$\def\d{\mathrm{d}}$I understand what differential equations are and what they are useful for. They're very interesting, but I'm not quite sure what is going on when actually solving one.
This is what I'm trying to solve:
$$\frac{\d y}{\d x} = 2y + 3.$$
As far as I know, this is a first-order linear ordinary differential equation. Seems fairly simple.
The first step that I am told to do is to 'separate the variables'. So I multiply both sides of the equation by $\d x$ and then divide both sides by $2y + 3$ to end up with:
$$\frac{\d y}{2y+3} = \d x.$$
So now I've got all of my $y$ terms on one side, and all of my $x$ terms on the other.

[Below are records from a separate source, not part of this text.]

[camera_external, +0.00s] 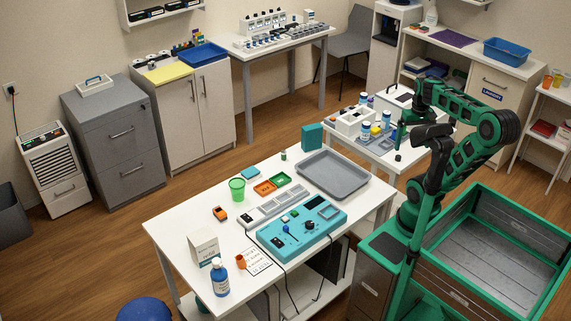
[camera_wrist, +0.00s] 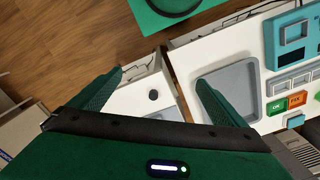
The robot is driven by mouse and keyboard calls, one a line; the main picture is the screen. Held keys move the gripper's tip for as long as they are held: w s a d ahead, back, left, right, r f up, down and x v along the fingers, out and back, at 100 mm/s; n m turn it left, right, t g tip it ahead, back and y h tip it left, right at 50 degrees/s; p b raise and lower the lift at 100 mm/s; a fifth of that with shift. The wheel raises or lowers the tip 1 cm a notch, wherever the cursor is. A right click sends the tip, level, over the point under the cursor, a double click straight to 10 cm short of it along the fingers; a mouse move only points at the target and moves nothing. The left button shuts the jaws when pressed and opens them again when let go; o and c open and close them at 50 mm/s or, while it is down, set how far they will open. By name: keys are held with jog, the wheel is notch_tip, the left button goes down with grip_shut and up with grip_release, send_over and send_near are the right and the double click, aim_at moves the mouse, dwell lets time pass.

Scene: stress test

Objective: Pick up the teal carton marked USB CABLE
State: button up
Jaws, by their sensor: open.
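A teal carton (camera_external: 312,136) stands upright at the back edge of the white table, just behind the grey tray. No lettering is readable on it, so I cannot confirm the USB CABLE mark. It does not show in the wrist view. A smaller flat teal block (camera_external: 250,173) lies near the orange and green dishes; a teal piece (camera_wrist: 295,121) shows beside them in the wrist view. My gripper (camera_wrist: 160,77) is open and empty, with its fingers spread above the gap between the white table and the side table. In the external view it is right of the carton.
The grey tray (camera_external: 315,184) lies on the white table (camera_external: 190,215), beside a turquoise device panel (camera_external: 275,240) with cables. The side table (camera_external: 385,158) holds bottles and a white rack.

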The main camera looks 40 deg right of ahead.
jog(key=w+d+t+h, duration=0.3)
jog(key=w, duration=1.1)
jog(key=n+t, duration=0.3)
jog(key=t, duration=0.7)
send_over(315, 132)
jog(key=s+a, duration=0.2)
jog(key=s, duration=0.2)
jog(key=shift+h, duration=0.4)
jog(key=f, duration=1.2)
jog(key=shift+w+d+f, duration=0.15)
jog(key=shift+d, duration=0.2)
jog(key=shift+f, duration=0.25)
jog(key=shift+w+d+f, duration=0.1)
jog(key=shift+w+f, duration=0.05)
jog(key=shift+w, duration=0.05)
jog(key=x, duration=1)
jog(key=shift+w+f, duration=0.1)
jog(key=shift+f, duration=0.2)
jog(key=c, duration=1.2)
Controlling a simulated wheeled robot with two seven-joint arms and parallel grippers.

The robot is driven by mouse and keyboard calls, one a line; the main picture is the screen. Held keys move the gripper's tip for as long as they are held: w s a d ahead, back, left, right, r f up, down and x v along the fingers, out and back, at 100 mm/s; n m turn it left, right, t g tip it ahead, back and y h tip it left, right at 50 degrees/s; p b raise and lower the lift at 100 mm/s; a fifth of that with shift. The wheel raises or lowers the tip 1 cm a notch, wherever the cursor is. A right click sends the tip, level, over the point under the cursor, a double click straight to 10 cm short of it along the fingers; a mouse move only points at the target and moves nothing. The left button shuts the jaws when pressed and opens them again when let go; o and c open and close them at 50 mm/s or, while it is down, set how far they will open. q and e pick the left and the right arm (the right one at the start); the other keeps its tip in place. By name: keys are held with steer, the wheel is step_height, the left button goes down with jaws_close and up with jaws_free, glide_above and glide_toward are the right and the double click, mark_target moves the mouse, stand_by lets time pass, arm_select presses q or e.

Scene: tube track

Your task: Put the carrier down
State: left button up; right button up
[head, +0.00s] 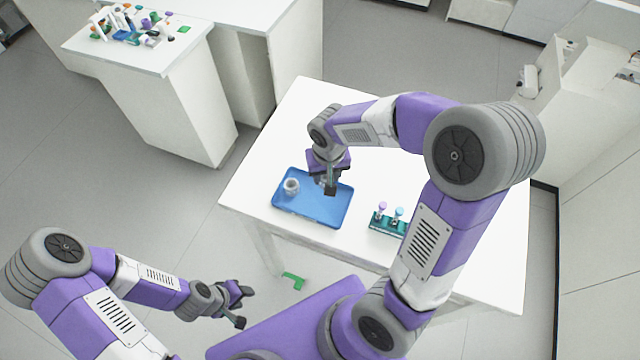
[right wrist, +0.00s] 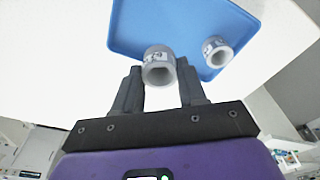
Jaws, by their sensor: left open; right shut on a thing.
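My right gripper (head: 328,185) is shut on a grey carrier (right wrist: 158,66), a short hollow cylinder with a label. The held carrier is mostly hidden by the gripper in the head view. In that view the gripper is at the blue tray (head: 318,211), toward its far right part. I cannot tell whether the held carrier touches the tray. A second, similar carrier (head: 291,186) stands in the tray's left part; it also shows in the right wrist view (right wrist: 217,51). My left gripper (head: 243,306) is open and empty, low beside the table's near left side.
The white table (head: 285,125) has free room behind the tray. A teal rack (head: 385,226) with tubes with purple and blue caps stands to the tray's right, close to my right arm. Another bench (head: 165,58) with assorted items is at the back left. A green piece (head: 293,281) lies on the floor.

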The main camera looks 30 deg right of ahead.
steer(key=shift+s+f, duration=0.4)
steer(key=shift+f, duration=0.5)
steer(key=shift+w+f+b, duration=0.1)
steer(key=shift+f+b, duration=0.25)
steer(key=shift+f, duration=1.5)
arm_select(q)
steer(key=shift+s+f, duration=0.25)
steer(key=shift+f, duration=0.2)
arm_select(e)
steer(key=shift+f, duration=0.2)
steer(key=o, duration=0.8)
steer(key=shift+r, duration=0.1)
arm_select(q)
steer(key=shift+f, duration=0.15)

The fact that I can split apart the $\frac{\d y}{\d x}$ does seem a bit strange to me, but I'm told that it's sensible and I'm willing to believe, for now, that that's an OK thing to do.
After this, I'm told to 'integrate both sides' and I'm shown this as the next step:
$$\int \frac{\d y}{2y+3} = \int \d x$$
Normally when integrating, I would denote the 'integral of [integrand] with respect to $x$' using the standard notation:
$$\int \text{[integrand]}\,\d x$$
In definite integration, the $\int$ represents an infinite sum, and the $\d x$ represents, as usual, a very small change in $x$ that is being multiplied by the value of the function at that point in order to, as $\d x$ approaches zero, generate the exact value of the area under the curve.

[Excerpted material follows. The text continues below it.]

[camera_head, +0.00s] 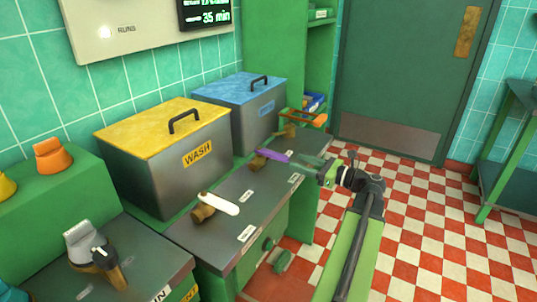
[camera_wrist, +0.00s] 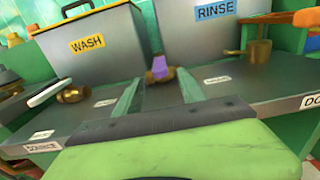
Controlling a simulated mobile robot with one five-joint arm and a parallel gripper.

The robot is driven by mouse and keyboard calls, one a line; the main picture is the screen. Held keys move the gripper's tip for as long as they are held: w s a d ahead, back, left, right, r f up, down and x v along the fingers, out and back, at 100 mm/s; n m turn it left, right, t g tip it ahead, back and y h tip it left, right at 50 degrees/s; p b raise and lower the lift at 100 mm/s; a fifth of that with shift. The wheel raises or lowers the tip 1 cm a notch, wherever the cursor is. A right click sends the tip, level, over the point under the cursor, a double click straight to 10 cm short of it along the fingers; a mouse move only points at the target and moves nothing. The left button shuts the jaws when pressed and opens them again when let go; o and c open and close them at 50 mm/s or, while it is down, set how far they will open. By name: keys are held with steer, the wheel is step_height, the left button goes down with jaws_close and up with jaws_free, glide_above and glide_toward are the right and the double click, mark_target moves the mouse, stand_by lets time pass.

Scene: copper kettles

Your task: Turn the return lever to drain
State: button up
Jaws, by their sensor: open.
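Three levers on brass valves stand along the grey counter: a white one (camera_head: 218,203), a purple one (camera_head: 273,155) and an orange one (camera_head: 304,118). Small label plates lie by them, too small to read, so I cannot tell which is the return lever. My gripper (camera_head: 309,165) is open and empty over the counter's right part, just right of the purple lever. In the wrist view the purple lever (camera_wrist: 160,70) shows beyond and between the two fingers (camera_wrist: 158,80), end-on. The white lever (camera_wrist: 50,93) is at left there, and the orange one (camera_wrist: 268,18) at upper right.
A yellow-lidded WASH tank (camera_head: 165,160) and a blue-lidded RINSE tank (camera_head: 243,107) stand behind the levers. A grey dispenser with a brass handle (camera_head: 88,250) is at front left. The checkered floor (camera_head: 430,220) right of the counter is clear. A green door (camera_head: 400,80) is behind.

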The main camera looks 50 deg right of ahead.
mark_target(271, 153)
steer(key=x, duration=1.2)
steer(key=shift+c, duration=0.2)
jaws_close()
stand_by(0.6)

For now I will just accept that we also write it in this fashion when doing indefinite integration. However, the second step in the solution to the DE confuses me because it doesn't seem to follow this notation.
If you want to integrate both sides, then that means we must be integrating $\d x$ on the right hand side. If this is true, then I would normally write it as $\int \d x\,\d x$, because it is the integral of $\d x$ with respect to $x$. However, in the solution it simply shows $\int \d x$ as if we have lost the $\d x$ that we would have put in as notation.

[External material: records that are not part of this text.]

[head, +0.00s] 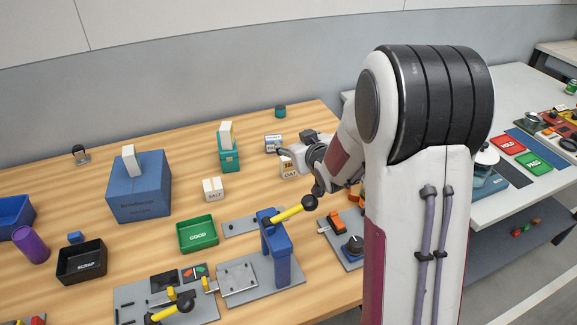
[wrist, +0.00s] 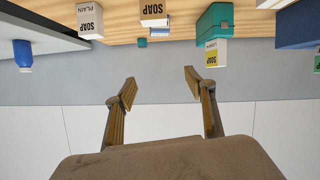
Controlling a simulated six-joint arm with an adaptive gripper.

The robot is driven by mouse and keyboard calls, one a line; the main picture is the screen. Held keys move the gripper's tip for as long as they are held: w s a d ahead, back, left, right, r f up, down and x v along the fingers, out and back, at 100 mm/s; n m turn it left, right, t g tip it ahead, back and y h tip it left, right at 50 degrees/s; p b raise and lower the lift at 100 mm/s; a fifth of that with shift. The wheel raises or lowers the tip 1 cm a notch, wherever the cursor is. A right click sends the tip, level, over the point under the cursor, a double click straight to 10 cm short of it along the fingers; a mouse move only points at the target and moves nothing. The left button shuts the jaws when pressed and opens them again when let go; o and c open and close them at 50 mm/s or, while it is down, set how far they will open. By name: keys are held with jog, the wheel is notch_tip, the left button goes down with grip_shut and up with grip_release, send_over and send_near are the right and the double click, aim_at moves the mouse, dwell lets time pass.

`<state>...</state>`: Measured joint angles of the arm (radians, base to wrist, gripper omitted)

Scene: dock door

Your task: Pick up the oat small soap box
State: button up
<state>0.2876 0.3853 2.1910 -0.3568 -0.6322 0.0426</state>
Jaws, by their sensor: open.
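A white soap box with a tan band (wrist: 153,10), probably the oat one, shows at the top edge of the wrist view, which is upside down. Its scent word is cut off there. In the head view it seems to be the small lettered box (head: 289,168) just below my gripper (head: 284,150), partly covered by it. My gripper also shows in the wrist view (wrist: 160,78), its fingers apart with nothing between them. The box lies beyond the fingertips and is not touched.
A plain soap box (wrist: 90,20) stands left in the wrist view. A yellow-banded soap box (wrist: 211,54) is on a teal box (wrist: 213,22). A blue box (head: 138,190) carries another white box (head: 129,158). A blue stand with a yellow lever (head: 292,212) stands in front. My arm hides the table's right end.

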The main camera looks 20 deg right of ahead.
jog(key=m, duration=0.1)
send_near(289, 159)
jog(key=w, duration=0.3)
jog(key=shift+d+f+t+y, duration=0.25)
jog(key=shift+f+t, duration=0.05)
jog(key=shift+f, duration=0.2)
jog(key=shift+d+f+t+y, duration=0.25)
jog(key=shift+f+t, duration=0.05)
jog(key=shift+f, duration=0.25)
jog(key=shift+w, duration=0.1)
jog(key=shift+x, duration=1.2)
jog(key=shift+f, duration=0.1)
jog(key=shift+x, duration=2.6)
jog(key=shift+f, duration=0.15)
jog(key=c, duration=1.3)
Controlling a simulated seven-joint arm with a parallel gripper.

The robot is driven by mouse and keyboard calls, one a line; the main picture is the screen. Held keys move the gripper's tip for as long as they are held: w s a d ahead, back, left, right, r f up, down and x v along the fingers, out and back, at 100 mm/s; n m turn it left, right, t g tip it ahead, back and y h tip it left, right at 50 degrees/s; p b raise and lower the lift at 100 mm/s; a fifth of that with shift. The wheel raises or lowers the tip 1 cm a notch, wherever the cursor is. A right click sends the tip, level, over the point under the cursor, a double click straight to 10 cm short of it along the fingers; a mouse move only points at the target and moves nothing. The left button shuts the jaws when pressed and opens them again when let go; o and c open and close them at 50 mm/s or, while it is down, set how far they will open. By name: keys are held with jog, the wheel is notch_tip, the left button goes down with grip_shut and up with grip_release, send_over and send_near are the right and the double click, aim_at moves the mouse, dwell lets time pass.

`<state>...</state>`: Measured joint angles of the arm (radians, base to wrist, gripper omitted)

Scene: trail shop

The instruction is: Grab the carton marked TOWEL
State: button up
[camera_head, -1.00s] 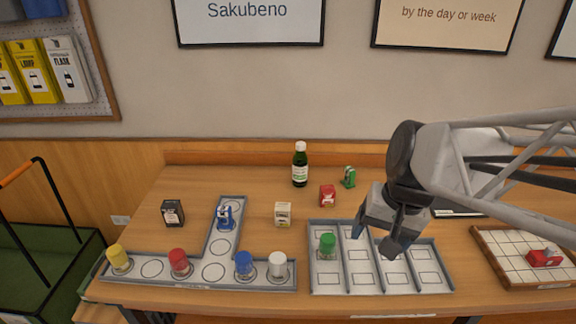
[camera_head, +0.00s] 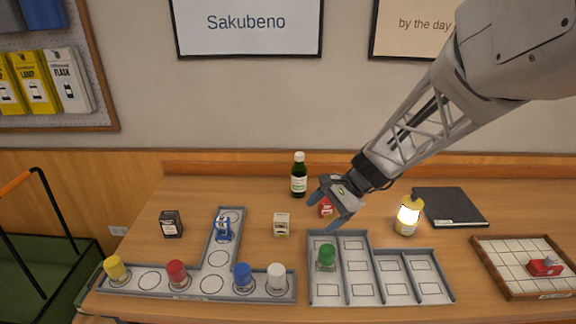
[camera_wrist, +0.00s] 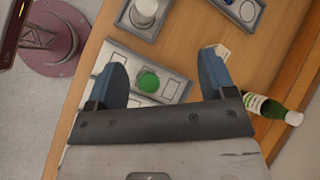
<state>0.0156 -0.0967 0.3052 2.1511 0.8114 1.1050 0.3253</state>
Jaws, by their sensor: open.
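Three small cartons stand on the table, with print too small to read, so I cannot tell which is marked TOWEL. A black carton (camera_head: 171,224) is at the left, and a cream carton (camera_head: 282,224) is in the middle. A red carton (camera_head: 326,208) is partly hidden behind my gripper. My gripper (camera_head: 329,211) is open and empty, right of the cream carton and in front of the red one in the head view. In the wrist view my gripper (camera_wrist: 162,66) has its fingers wide apart, and part of the cream carton (camera_wrist: 222,51) shows beside the right finger.
A green bottle (camera_head: 299,176) stands behind the cartons. A T-shaped tray (camera_head: 190,285) holds several capped jars and a blue item. A slotted tray (camera_head: 357,299) holds a green-capped jar (camera_head: 326,257). A lit lantern (camera_head: 408,216), black folder (camera_head: 450,206) and gridded board (camera_head: 510,265) are right.

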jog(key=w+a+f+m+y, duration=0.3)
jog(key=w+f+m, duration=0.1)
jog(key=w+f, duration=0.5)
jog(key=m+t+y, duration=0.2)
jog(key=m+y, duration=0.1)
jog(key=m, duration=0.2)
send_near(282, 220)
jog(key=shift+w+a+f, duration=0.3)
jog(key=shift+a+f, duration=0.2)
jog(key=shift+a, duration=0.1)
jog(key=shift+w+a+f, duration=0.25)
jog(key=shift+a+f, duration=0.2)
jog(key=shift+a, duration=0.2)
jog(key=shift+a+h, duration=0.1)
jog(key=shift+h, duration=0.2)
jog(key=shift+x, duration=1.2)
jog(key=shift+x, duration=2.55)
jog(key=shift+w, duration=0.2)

The other side of the equation also doesn't have a $\d y$ at the end, as I would expect it to.
My real question is: What do $\d x$ and $\d y$ represent on their own? I understand that $\dfrac{\d y}{\d x}$ represents the derivative of $y$ with respect to $x$, and that it is representing an instantaneous rate of change because it is essentially representing an infinitesimally small change in $y$, divided by an infinitesimally small change in $x$ (the gradient at a point).
However, when I see something like $\d x$ on its own, I'm not sure what the meaning of it is any more. It's an infinitesimally small change in $x$, right? How do we integrate that? What does it mean? I want to be very clear that I'm not asking someone to walk me through solving it, because the web is full of examples of solving these types of equations. I'd be much more grateful for a conceptual answer to my question.
And as an extra question: How does integrating both sides of an equation with respect to different variables make sense? Surely the two sides would no longer be equal.